Under Rule 2a-7, if the extent of any deviation between the NAV per share based upon available market valuation and the NAV per share based on amortized cost exceeds one-half of 1%, the Board must promptly consider what action, if any, will be initiated. When the Board believes that the extent of any deviation may result in material dilution or other unfair results to investors or existing shareholders, it is required to take such action as it deems appropriate to eliminate or reduce to the extent reasonably practicable such dilution or unfair results. Such actions could include the sale of portfolio securities prior to maturity to realize capital gains or losses or to shorten average portfolio maturity, withholding dividends or payment of distributions from capital or capital gains, redemptions of shares in kind, establishing a NAV per share using available market quotations, or suspending redemption of Ivy Funds VIP Money Market’s shares and liquidating the Portfolio.

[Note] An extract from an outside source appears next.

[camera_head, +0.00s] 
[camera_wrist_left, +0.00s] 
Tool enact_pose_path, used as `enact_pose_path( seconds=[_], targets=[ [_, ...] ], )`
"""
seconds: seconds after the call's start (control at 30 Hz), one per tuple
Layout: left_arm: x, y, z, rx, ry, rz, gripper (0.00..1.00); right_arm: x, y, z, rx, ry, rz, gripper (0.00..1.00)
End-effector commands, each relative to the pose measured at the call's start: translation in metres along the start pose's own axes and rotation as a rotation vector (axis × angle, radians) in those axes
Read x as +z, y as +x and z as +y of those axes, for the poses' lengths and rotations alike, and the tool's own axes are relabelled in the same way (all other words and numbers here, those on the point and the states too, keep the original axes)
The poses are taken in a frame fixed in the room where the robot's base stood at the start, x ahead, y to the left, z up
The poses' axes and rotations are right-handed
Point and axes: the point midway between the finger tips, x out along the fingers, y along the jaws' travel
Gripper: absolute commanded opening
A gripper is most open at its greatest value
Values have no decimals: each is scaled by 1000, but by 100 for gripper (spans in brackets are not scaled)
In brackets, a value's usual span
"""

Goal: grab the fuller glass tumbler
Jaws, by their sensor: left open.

The following replaces the section entitled “Quarterly Portfolio Holdings” on page 86:

Portfolio Holdings Disclosure

A complete schedule of each Portfolio’s portfolio holdings for the first and third quarters of each fiscal year is filed with the SEC on the Fund’s Form N-Q. This form may be obtained in the following ways:

 

   

On the SEC’s website at http://www.sec.gov.

   

For review and copy at the SEC’s Public Reference Room in Washington, D.C. Information on the operations of the Public Reference Room may be obtained by calling 1.800.SEC.0330.

   

Without charge, on Waddell & Reed’s website at http://www.waddell.com.

Beginning October 7, 2010, information concerning Ivy Funds VIP Money Market’s portfolio holdings will be posted on Waddell & Reed’s website, www.waddell.com, five business days after the end of each month and remain posted on the website for at least six months thereafter. In addition, beginning December 7, 2010, information concerning Ivy Funds VIP Money Market’s portfolio holdings will be filed on a monthly basis with the SEC on Form N-MFP.